Both of us kept our rods rigged in the same manner that Greg set us up, and we began fishing with the egg/red annelid worm combination on top and a pine squirrel leech on the bottom. Steve elected to begin where the river branched off from the main current and curled around the point of a long narrow island while I walked down the river a bit and began near the bottom of the island. Because the flow was strong at 9AM compared to Monday, I added a second split shot to my line. Much to my amazement I hooked and landed a thirteen inch rainbow fairly early, but then I fished through a 45 minute period with no action. I continued to slice 2X line through the currents, and this came in handy when I snagged my flies on a fairly frequent basis.

Fuzzy Flies in the Center Are Pine Squirrel Leeches When Dry

Fuzzy Flies in the Center Are Pine Squirrel Leeches When Dry

By 10 o’clock I approached some faster water near the top of where the left channel curled around the island, and the flows had dropped noticeably. Since I had two split shot on my line I decided to drift my flies through some of the faster current toward the center of the run instead of working the  inside seam and slower water that bordered it. Much to my surprise, I hooked and landed three fine rainbows from the faster run of moderate depth including a 17 inch silvery rainbow that sported a broken off woolly worm-style fly in its lip. I took a photo and removed my annelid worm and the broken off fly from the rainbow’s lip.
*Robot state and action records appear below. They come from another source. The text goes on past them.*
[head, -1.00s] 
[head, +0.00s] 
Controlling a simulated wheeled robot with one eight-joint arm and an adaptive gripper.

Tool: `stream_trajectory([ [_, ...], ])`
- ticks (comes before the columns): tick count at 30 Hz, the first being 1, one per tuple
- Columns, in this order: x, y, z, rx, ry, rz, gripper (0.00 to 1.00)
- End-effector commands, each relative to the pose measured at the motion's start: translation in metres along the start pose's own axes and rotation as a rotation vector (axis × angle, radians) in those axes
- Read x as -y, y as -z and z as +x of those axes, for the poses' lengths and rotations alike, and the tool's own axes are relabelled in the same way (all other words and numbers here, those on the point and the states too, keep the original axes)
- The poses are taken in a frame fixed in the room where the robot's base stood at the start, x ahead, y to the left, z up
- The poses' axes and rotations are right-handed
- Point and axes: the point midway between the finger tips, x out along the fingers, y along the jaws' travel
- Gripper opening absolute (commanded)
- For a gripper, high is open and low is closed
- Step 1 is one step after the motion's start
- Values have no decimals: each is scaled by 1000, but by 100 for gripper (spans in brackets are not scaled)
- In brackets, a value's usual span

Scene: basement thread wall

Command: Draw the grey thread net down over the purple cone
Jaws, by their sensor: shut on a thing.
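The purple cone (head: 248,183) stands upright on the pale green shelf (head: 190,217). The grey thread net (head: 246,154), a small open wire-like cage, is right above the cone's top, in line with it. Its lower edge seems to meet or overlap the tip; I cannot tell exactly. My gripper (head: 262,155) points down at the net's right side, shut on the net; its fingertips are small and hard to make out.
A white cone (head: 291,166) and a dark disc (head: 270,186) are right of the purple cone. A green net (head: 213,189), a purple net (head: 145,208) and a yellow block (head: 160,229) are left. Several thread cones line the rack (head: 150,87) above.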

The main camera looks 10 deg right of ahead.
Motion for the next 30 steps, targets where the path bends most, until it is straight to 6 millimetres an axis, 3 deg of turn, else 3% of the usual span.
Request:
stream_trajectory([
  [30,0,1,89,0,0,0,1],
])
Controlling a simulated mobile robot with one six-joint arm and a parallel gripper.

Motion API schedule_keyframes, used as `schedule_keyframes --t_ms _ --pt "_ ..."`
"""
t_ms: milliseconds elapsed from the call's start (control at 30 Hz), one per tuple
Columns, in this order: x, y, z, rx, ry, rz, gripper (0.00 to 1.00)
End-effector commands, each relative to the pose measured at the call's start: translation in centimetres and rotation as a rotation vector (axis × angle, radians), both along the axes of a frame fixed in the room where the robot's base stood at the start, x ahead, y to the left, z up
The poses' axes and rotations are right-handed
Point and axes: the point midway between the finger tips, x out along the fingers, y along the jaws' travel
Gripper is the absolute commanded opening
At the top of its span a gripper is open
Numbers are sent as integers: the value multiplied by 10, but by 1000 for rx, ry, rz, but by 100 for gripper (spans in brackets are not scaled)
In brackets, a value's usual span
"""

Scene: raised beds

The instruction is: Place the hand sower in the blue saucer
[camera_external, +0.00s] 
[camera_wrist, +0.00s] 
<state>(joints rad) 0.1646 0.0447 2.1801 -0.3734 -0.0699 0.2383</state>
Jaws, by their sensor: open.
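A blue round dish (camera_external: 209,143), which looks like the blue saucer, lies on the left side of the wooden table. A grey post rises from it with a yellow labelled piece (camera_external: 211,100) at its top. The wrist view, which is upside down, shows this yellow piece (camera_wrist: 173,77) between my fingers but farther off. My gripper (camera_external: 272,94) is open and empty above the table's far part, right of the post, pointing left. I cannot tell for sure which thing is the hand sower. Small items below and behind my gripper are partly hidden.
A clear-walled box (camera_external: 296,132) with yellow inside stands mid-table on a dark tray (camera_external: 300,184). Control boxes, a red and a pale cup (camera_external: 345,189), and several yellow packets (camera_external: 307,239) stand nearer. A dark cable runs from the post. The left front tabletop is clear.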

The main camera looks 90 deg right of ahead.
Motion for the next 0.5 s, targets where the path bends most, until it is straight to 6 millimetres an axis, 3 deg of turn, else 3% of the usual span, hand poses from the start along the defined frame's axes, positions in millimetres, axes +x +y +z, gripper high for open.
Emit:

Stretched Out to 17 Inches

Stretched Out to 17 Inches

When I reached the top of the island, I circled back to the area across from the boat ramp. This water looked very attractive, but between 2013 and Monday, I had yet to extract any fish. Finally along the current seam I managed to hook and land a small (by Grey Reef standards) rainbow of thirteen inches.

Next I moved back upstream to a section between the boat ramp and the bottom of the island. By now the level of the river had returned to normal flow for the end of March of around 500 cfs and the river structure was much easier to discern. I was at the bottom of a pair of nice pools that stretched for 30 feet below some current breaks, so I began casting upstream to the slack water and allowed my flies to drift back toward me along the current seams at the margins. By using this approach I landed two more nice rainbows including a colorful 15 inch specimen. One of these fish attacked the leech as I imparted some movement by twitching it at the tail of the drift.

Close Up of Another Nice Rainbow Landed on Wednesday

Close Up of Another Nice Rainbow Landed on Wednesday

Steve decided to cross back to the side of the river near the parking lot, so I moved upstream to a long wide riffle stretch just below the island and fished it thoroughly while Steve crossed over at the dam. I didn’t have any luck in the riffle so I reeled up and attached my flies to a rod guide and hiked back across the dam to the other side of the river to join Steve. We worked some nice areas for another half hour or so, but by noon we had run out of interesting water, so we decided to explore some access points downstream that we’d observed on our float trip the previous day.

We continued down the dirt road that led to the Grey Reef access for another three or four miles and stopped and checked out Pete’s Draw and The Redds. Pete’s Draw looked enticing on the opposite side of the main river current, but we didn’t feel we could effectively fish it from our wading positions, so we returned to The Redds. We were in the process of preparing to experiment with a nice run at The Redds, but I ran into some equipment problems, so we decided to call it quits and make the four hour return trip to Denver.

Wednesday morning yielded some decent fishing, and we got to experience the higher flows and then the rapid decline and the adjustments that this type of rapid change in water level requires. We now face the prospect of fishing Colorado rivers and in all likelihood catching smaller fish on average, but I know from past experience that it is really the enjoyment of being on the river and the challenge of fooling fish regardless of size that keeps me coming back.